BGH Beschluss v. - 6 StR 379/22

Instanzenzug: LG Stade Az: 201 KLs 4/21

Gründe

1Das Landgericht hat den Angeklagten wegen schweren Menschenhandels in Tateinheit mit dirigistischer Zuhälterei in zwei Fällen, in einem Fall zudem in Tateinheit mit ausbeuterischer Zuhälterei, wegen räuberischer Erpressung, wegen versuchter räuberischer Erpressung, wegen Handeltreibens mit Betäubungsmitteln in nicht geringer Menge in zwei Fällen, wegen Anbaus von Betäubungsmitteln, wegen vorsätzlichen Besitzes eines verbotenen Gegenstandes und wegen Bedrohung unter Einbeziehung einer früher gegen ihn verhängten Strafe zu einer Gesamtfreiheitsstrafe von neun Jahren und sechs Monaten verurteilt. Die auf die Sachrüge gestützte Revision des Angeklagten erzielt den aus der Beschlussformel ersichtlichen Erfolg (§ 349 Abs. 4 StPO); im Übrigen ist sie unbegründet im Sinne von § 349 Abs. 2 StPO.

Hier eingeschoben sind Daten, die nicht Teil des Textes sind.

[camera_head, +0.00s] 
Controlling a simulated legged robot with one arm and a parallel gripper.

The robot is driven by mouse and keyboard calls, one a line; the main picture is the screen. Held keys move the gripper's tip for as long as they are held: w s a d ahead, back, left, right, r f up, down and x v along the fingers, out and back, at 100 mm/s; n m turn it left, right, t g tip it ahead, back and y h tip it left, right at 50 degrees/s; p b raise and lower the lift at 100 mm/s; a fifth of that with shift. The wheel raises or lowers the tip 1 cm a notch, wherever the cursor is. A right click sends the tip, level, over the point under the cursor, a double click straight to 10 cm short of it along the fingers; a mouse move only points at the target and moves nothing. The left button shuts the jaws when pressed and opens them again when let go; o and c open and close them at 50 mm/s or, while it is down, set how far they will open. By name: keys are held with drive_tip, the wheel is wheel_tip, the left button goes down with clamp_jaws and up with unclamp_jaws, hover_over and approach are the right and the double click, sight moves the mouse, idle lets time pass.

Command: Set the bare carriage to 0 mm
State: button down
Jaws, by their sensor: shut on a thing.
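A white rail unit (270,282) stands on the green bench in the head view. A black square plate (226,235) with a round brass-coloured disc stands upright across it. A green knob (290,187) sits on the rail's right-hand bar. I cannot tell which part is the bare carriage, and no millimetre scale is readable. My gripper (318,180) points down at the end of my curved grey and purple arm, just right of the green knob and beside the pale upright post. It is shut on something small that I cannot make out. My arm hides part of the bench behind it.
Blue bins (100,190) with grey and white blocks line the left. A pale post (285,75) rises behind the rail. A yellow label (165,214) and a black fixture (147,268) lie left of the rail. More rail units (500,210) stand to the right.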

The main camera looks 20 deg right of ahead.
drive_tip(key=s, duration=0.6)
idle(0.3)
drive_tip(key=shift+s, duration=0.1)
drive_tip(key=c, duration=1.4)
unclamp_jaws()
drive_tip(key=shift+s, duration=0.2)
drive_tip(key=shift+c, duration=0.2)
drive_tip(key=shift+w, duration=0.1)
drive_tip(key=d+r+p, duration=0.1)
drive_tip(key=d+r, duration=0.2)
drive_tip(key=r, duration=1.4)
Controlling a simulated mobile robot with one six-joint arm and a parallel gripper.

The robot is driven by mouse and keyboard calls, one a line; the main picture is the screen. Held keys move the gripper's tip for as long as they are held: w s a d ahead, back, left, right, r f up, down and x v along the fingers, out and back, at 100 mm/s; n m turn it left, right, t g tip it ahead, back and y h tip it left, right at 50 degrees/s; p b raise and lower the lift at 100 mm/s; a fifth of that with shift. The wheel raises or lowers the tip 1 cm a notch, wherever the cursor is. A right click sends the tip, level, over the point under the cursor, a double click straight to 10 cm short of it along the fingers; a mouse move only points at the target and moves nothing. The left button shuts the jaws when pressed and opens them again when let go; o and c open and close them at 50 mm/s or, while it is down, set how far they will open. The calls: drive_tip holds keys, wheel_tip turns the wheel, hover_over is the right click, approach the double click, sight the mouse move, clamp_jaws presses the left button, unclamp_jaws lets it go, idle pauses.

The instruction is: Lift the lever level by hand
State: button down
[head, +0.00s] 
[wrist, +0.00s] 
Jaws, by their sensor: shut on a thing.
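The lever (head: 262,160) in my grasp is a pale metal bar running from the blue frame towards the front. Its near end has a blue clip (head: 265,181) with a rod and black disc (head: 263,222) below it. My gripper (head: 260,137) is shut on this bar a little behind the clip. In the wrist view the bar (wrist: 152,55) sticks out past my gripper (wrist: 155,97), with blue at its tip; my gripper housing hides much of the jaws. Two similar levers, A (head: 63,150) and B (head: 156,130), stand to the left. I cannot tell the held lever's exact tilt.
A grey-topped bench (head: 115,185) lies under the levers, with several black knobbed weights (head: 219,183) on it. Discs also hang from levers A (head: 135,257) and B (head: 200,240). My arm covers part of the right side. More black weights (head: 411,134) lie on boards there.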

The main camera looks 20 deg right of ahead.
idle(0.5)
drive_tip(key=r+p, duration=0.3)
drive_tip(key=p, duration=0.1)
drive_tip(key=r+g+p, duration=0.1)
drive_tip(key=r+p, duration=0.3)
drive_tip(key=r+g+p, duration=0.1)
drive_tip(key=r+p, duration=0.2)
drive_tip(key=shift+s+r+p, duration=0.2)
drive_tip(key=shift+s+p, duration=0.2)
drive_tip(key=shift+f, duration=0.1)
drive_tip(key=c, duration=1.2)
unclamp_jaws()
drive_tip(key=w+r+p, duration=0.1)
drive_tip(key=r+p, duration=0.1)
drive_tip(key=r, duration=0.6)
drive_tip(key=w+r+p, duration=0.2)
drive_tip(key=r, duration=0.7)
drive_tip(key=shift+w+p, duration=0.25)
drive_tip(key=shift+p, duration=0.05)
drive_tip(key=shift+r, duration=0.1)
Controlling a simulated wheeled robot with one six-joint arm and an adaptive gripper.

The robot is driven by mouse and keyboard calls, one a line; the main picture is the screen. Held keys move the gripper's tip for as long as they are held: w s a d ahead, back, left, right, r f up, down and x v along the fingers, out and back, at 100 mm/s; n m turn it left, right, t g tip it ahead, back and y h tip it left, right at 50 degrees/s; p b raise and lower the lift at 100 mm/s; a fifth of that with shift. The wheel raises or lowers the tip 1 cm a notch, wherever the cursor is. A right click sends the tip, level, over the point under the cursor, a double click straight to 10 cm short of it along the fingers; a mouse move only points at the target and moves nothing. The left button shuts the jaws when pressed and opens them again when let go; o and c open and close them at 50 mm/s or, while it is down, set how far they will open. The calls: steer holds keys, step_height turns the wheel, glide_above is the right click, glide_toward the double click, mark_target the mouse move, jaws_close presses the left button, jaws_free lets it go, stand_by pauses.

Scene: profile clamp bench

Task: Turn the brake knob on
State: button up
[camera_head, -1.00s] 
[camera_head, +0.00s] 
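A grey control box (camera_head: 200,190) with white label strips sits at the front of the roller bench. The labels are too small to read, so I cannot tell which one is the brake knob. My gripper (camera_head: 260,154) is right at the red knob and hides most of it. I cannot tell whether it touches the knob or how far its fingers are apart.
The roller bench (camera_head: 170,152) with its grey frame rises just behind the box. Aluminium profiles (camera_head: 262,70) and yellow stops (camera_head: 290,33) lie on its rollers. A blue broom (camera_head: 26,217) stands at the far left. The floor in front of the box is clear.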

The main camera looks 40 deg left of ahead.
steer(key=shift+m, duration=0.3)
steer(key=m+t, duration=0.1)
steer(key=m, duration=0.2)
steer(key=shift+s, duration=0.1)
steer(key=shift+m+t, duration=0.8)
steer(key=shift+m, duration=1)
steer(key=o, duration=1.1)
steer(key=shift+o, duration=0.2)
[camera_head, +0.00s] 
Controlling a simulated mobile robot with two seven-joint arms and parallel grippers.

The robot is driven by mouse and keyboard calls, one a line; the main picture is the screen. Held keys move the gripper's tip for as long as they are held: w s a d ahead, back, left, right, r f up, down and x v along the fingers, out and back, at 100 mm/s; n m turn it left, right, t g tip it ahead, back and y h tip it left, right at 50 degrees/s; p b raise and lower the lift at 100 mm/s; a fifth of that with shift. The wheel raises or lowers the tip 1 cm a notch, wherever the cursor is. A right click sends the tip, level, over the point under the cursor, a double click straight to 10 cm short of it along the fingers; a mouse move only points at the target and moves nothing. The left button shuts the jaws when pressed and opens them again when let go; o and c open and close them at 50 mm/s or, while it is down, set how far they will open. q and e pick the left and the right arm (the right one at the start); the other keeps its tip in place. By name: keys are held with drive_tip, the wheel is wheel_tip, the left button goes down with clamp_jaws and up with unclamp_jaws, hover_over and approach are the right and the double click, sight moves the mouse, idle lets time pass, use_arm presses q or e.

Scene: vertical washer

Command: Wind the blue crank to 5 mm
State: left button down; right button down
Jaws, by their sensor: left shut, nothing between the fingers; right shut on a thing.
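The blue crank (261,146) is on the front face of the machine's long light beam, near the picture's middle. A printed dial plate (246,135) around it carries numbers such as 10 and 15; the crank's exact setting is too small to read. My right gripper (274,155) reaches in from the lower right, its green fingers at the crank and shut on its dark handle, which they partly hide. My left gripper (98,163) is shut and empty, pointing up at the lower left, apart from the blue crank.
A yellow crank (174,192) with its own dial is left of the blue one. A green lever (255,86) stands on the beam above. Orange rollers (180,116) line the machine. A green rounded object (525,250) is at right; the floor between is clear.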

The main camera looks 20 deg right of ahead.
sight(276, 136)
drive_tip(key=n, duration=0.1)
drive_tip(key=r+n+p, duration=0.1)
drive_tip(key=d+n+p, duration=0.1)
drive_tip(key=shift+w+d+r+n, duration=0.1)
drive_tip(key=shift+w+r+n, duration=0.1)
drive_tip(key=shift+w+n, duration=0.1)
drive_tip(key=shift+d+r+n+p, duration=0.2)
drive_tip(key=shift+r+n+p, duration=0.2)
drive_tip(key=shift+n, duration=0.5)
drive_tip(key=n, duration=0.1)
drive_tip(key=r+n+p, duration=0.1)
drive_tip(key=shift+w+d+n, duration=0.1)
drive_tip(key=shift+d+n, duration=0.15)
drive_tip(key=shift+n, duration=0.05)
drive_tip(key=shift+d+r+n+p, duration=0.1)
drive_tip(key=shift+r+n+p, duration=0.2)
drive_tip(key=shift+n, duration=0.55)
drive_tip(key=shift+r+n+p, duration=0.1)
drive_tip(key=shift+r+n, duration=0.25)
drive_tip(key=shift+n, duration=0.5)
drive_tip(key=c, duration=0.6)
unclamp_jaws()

21. Der Schuldspruch wegen versuchter räuberischer Erpressung im Fall II.4 der Urteilsgründe hat keinen Bestand, weil das Landgericht einen Rücktritt vom Versuch (§ 24 Abs. 1 Satz 1 Alt. 1 StGB) nicht erkennbar geprüft hat.

3Nach den dazu getroffenen Feststellungen hatte sich die Zeugin H.    , die für den Angeklagten der Prostitution nachgegangen war, seinem Zugriff entzogen und Zuflucht bei der Zeugin N.     gefunden. Der Angeklagte verlangte daraufhin mittels einer Textnachricht von N.     , „als Strafe“ 10.000 Euro an ihn zu zahlen, und drohte ihr damit, anderenfalls „alles kaputtzumachen“, was sie sich „jemals aufgebaut“ habe. N.      kam der Zahlungsaufforderung jedoch nicht nach.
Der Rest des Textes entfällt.